En juist hier schuilt het markante verschil,
markten zijn openbare ruimten, winkelcentra zijn particulier terrein. Straten
zijn gedeelde ruimten: zowel in gebruik
als in eigendom vormen ze de basis van het stedelijke publieke domein. Het
ideaal van de buitenwijk was altijd dat van de autonomie, privé-bezit van huis,
tuin, garage en auto. Supermarkten breiden die opvatting uit naar het stedelijk
wonen als geheel. De recente oprispingen over drie grote supermarkten in de
driehoek Brussel – Leuven – Mechelen slaan dus op de privatisering van openbare
ruimten, over de afbrokkeling van het stedelijke weefsel, over het verlies van
de politieke functie van marktplaatsen, …
De originele versie is van 2008, de vertaling van
2011. Het boek is authentiek Brits, niet enkel in talloze voorbeeld, maar ook
door de taal.

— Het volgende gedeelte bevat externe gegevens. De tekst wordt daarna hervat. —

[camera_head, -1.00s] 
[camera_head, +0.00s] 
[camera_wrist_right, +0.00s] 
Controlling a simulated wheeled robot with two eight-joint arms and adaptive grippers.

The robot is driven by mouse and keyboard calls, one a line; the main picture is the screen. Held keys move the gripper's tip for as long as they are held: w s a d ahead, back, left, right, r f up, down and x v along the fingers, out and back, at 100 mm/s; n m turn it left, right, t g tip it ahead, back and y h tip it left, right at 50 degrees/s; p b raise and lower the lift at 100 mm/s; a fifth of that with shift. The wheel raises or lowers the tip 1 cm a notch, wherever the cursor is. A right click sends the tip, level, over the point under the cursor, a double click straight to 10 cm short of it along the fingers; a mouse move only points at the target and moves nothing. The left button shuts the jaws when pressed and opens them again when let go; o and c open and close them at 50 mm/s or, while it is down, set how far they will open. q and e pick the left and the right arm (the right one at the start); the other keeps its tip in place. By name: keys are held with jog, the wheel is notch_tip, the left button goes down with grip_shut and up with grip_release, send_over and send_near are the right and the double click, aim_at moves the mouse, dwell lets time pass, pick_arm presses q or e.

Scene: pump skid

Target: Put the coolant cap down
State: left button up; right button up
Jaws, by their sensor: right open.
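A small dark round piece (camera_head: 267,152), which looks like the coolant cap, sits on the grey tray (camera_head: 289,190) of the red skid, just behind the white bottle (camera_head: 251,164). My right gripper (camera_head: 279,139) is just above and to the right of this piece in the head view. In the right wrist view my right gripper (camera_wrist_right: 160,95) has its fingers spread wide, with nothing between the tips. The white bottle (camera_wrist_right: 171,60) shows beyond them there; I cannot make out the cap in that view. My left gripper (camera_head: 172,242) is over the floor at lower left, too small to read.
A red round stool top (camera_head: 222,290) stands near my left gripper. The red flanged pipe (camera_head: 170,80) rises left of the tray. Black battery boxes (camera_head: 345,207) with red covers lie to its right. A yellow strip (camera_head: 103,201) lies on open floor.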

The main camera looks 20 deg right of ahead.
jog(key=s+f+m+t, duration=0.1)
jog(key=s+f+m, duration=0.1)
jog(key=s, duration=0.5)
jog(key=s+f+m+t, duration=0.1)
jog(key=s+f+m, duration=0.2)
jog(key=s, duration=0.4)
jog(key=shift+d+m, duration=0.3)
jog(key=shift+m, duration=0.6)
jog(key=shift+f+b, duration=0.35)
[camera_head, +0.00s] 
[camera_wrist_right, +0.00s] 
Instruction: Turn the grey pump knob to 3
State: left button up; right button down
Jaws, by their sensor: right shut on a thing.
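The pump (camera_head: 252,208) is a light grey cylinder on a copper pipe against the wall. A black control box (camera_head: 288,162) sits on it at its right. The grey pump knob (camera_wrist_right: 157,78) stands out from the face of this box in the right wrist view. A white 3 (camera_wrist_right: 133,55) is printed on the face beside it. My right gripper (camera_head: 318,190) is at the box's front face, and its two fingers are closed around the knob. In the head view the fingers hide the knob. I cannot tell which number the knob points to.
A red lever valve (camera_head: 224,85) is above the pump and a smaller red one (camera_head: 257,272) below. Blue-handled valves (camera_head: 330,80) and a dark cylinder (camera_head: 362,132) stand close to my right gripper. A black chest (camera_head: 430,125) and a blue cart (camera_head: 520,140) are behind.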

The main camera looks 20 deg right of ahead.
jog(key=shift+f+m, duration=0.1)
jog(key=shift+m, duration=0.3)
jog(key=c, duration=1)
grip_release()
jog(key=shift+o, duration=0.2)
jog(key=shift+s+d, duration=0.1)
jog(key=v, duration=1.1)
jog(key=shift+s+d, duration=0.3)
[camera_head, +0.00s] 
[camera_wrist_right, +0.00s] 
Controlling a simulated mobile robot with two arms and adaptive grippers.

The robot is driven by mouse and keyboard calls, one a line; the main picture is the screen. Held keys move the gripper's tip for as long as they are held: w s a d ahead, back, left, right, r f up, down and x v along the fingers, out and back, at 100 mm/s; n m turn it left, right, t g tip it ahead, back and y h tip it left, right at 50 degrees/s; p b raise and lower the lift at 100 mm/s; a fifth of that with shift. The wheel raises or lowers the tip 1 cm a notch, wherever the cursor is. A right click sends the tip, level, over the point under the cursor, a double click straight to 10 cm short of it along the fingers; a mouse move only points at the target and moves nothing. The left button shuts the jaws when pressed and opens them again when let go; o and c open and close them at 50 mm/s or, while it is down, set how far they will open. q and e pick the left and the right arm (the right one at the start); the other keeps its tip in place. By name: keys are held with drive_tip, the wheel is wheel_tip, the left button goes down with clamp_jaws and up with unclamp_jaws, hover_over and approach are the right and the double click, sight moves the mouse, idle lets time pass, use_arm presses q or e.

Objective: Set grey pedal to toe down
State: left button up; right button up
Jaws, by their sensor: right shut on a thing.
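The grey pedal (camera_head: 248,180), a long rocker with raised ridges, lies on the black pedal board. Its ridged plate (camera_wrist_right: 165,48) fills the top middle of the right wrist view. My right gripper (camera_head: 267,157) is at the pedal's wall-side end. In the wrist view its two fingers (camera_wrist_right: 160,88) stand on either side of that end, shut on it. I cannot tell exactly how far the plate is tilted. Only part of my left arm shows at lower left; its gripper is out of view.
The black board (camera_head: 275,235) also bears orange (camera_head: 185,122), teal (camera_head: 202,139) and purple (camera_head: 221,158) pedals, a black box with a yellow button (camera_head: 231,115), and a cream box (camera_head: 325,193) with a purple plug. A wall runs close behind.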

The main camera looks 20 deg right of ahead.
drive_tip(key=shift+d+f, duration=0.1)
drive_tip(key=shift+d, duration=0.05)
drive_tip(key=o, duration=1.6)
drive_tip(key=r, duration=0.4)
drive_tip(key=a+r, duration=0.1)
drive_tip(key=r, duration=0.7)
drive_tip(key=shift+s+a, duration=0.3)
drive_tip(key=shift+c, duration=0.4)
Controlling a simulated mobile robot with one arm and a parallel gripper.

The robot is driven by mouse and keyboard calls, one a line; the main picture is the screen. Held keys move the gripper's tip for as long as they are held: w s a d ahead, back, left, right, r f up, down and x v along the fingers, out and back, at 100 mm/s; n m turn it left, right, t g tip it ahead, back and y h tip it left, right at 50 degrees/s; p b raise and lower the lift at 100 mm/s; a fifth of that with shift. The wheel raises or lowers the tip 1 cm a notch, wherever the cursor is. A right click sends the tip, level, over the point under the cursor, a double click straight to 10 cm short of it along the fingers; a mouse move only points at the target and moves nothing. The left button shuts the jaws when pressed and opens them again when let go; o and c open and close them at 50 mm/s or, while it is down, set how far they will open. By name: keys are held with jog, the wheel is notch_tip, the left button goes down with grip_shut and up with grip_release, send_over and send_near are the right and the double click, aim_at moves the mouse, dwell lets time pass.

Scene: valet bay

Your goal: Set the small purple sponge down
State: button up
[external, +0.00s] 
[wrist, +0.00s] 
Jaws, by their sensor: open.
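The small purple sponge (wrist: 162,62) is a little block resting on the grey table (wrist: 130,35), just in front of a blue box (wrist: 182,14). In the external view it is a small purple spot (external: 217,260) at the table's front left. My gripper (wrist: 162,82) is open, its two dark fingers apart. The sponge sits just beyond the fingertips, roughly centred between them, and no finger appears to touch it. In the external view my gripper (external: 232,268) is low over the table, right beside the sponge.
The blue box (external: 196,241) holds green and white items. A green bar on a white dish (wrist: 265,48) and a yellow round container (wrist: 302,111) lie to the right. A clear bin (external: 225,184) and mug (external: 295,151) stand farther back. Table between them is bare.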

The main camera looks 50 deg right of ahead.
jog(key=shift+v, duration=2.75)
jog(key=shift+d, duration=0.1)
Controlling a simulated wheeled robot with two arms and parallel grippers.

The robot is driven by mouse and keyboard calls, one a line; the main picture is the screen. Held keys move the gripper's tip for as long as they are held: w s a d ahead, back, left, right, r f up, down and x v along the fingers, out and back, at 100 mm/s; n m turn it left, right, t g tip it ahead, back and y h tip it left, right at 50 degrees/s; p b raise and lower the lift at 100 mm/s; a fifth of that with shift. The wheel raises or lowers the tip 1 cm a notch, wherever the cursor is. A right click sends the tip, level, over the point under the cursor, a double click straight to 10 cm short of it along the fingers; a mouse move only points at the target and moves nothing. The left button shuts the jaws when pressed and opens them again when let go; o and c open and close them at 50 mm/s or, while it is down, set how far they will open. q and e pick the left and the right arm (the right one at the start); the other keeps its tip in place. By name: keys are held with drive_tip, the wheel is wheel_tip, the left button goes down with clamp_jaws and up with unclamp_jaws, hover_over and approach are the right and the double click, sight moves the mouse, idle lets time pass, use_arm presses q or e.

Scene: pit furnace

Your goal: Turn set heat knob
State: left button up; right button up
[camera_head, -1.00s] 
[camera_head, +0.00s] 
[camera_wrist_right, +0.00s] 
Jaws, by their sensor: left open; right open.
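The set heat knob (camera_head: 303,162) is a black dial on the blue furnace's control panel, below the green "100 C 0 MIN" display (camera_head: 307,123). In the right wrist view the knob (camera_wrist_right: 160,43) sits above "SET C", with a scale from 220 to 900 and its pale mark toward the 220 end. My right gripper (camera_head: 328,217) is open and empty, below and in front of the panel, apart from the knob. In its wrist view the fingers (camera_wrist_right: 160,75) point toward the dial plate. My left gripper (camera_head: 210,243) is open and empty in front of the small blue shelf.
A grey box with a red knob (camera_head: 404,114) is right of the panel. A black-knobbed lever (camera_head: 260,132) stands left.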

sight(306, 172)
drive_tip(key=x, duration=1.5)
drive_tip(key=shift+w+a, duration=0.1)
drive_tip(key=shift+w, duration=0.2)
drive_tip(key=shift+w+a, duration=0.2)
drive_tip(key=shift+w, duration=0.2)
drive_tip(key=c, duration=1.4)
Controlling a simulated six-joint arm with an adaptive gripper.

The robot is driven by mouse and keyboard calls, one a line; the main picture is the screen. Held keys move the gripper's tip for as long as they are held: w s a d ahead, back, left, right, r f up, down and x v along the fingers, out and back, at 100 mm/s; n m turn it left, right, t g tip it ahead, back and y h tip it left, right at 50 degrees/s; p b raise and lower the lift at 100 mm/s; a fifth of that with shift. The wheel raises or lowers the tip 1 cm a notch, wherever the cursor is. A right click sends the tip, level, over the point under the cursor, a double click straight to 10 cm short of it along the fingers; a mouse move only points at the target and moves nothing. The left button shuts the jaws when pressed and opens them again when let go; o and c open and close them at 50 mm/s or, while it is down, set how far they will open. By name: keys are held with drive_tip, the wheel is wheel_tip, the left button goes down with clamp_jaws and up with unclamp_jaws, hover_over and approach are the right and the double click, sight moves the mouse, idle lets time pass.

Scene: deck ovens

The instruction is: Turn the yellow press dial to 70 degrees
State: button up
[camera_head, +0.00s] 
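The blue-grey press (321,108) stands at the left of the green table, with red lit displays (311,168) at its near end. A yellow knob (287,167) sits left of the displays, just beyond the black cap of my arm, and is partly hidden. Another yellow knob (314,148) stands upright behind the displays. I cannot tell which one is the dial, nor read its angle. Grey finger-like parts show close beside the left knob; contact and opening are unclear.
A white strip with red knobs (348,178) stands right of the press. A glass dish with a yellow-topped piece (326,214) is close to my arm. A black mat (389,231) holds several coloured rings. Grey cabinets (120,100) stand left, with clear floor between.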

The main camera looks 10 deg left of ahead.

Understatements, rijkelijk, beheerst, goochelt met cijfers (ook
jaartallen), … Soms wordt het grappig als ze het begrip “terroir” aanbeveelt.
Steel is belezen en legt vele relaties tussen verschillende onderwerpen. Het
boek laat je niet los. Vooral de aandacht voor ruimtelijke relaties zorgt er
voor dat dit boek veeleer zeldzaam is. Een ouder voorbeeld hiervan is bv. van
burenlast tot milieuhinder, een boek van
P. Poulussen, van 1987. Hij beschrijft het stedelijke leefmilieu uit de
periode 1500 tot 1800, en legt zich toe op Antwerpen. Hij legt haarfijn uit
waarom de bierbrouwers stroomopwaarts van de leerlooiers gehuisvest waren (waterkwaliteit;
bier maken met water waar de leerlooiers in loosden was “niet echt” gezond) en
hoe bepalend de aard van de activiteiten waren voor het nederzettingspatroon
van Antwerpen.
Wil je weten hoe suiker cruciaal was voor de groei
van Londen? Hoe suiker het ontstaan van een consumptiemaatschappij stimuleerde?
Waarom er op het einde van de 18e eeuw 8.500 koeien in en om Londen
waren? Hoe het melktransport verliep? Waarom mensen in containers duiken om
voedseloverschotten en vervallen voedsel te bekomen? Hoeveel voedsel we niet
consumeren? Welk effect zorgzaamheid met voedsel kan hebben voor de
wereldbevolking? Lees Steel, en geniet. Soms is ze erg breedvoerig, het boek is
dus wat zwaarlijvig. Wieden kan een voordeel zijn.